Argentinien-Krise und Staatsbankrott 2001
Begonnen hatten die Turbulenzen mit den Staatsfinanzen vor mittlerweile mehr als 15 Jahren. Zwischen 1998 und 2002 steckte das Land in einer schweren Wirtschaftskrise („Argentinien-Krise“), 2001 kam es zum kompletten Kollaps des Finanzsystems. Buenos Aires musste schließlich den Staatsbankrott erklären.
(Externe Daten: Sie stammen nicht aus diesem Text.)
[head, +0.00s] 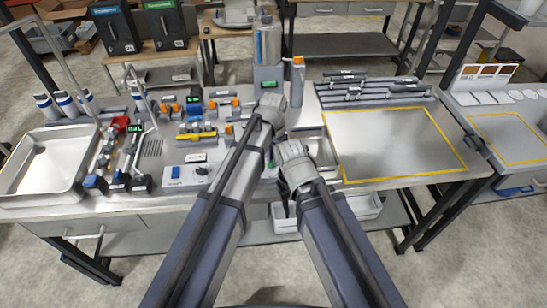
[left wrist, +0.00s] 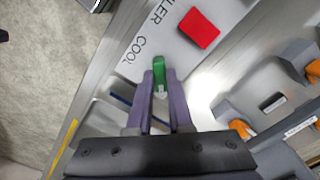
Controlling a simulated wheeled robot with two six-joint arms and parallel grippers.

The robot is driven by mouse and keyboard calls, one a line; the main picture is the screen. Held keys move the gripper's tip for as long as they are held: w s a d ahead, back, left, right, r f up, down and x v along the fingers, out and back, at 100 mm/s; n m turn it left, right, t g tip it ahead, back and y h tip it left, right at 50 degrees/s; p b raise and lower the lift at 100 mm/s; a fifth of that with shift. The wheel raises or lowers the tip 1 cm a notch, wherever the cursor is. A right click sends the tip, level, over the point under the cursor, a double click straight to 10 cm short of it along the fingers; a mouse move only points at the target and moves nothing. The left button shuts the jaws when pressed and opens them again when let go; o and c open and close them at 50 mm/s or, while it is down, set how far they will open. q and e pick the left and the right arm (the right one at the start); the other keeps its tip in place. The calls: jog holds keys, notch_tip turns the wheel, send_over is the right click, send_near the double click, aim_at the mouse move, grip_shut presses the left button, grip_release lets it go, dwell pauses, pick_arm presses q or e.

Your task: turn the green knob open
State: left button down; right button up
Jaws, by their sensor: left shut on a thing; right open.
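A red square (left wrist: 199,27) is on the same front. A steel basin (head: 45,165) is at the left. A bare yellow-edged panel (head: 395,140) is at the right, with dark-handled tools (head: 370,88) behind it.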

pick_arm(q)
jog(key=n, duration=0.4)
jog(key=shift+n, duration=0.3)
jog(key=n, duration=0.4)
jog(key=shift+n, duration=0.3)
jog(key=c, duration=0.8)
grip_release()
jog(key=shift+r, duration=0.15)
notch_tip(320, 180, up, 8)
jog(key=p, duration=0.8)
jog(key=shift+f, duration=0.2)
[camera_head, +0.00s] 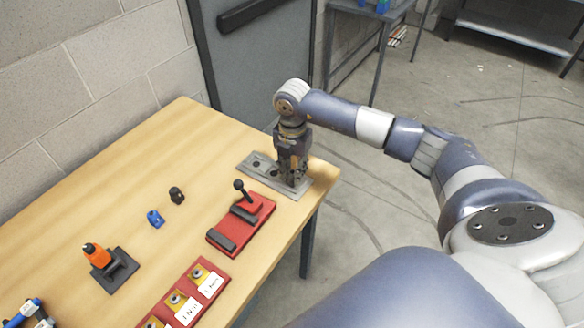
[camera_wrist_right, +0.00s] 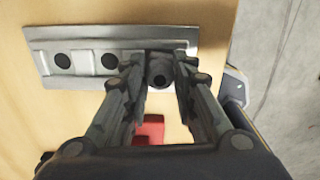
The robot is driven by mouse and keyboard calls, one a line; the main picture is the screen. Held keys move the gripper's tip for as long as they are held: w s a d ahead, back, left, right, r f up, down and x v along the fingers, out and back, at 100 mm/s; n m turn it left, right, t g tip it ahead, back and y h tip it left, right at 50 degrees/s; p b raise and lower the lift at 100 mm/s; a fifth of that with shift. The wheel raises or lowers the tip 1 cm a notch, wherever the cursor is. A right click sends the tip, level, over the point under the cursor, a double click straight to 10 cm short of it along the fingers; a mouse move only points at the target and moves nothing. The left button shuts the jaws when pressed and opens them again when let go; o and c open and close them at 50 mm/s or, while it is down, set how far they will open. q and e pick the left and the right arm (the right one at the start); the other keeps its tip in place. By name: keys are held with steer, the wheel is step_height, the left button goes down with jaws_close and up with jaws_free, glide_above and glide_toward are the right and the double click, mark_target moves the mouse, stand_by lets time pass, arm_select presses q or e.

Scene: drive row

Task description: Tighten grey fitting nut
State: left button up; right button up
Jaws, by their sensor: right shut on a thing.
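A grey plate (camera_head: 247,166) lies near the table's far right corner; dark round holes or fittings show along it. It also shows in the right wrist view (camera_wrist_right: 85,42). My right gripper (camera_head: 292,180) points down over the right end of the plate. In the right wrist view its fingers (camera_wrist_right: 162,90) stand on both sides of a grey fitting nut with a dark round centre (camera_wrist_right: 159,73), and are shut on it. The fingers hide the nut in the head view, and its seating on the plate cannot be told. My left gripper is out of view.
A red fixture (camera_head: 225,236) with a black-knobbed lever stands close to the plate. A red tray (camera_head: 219,265) with labelled yellow parts, an orange-topped tool on a black stand (camera_head: 122,272), and small blue (camera_head: 154,218) and black (camera_head: 176,195) pieces stand leftward. Mid-table is partly clear.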

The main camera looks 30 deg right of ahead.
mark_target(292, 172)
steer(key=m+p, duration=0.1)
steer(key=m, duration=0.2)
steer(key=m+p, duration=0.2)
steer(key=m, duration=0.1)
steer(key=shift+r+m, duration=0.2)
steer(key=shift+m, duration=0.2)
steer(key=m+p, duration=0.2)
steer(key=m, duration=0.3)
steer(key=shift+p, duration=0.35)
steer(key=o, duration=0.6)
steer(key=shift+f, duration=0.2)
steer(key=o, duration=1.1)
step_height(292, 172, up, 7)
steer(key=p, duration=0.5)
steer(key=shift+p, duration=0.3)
Der Schuldenberg hatte sich seit den 1990er Jahren kontinuierlich auf über 100 Mrd. Dollar (rund 74,5 Mrd. Euro) angehäuft. Während der Krise brach das Bruttoinlandsprodukt (BIP) um mehr als ein Fünftel ein, die Arbeitslosenrate erreichte Werte jenseits der 20-Prozent-Marke, wie heute in Griechenland oder Spanien. In der Hauptstadt Buenos Aires kam es mehrfach zu schweren Unruhen.
Einige gute Jahre nach Schuldenschnitt
Nach der Staatspleite folgte ein Schuldenschnitt, ein „Hair Cut“ wiederum ähnlich wie 2012 in Griechenland. Da wie dort spielten allerdings nicht alle Gläubiger mit. Im Fall Argentiniens waren es rund sieben Prozent, die den Nennwert ihrer Anleihen zurückhaben wollten - und das, obwohl sie diese teils weit darunter gekauft hatten. Die große Mehrheit verzichtete allerdings auf einen beträchtlichen Teil - mitunter auf bis zu 70 Prozent - ihrer Forderungen.
Wirtschaftlich kam das Land mit über 40 Millionen Einwohnern ab 2002 vorerst wieder auf die Beine. Bis 2007 lag das BIP-Wachstum jährlich über acht Prozent, 2005 sogar über neun. Nach einem starken Einbruch 2009 erreichte der Wert 2010 und 2011 erneut ein ähnliches Niveau.
Währungsabwertung und andere Probleme
Seit 2012 zeigt sich allerdings eine deutliche Abschwächung um mehr als die Hälfte. Vor allem wegen der stark steigenden Staatsausgaben wertete die Landeswährung Peso zu Jahresbeginn um über 20 Prozent ab, die Industrieproduktion ist rückläufig, die Inflationsrate lag im ersten Halbjahr bei 15 Prozent. Im schlimmsten Fall könnte die drittgrößte Volkswirtschaft Südamerikas 2014 in eine Rezession abrutschen - zum ersten Mal seit der Krise vor über 15 Jahren.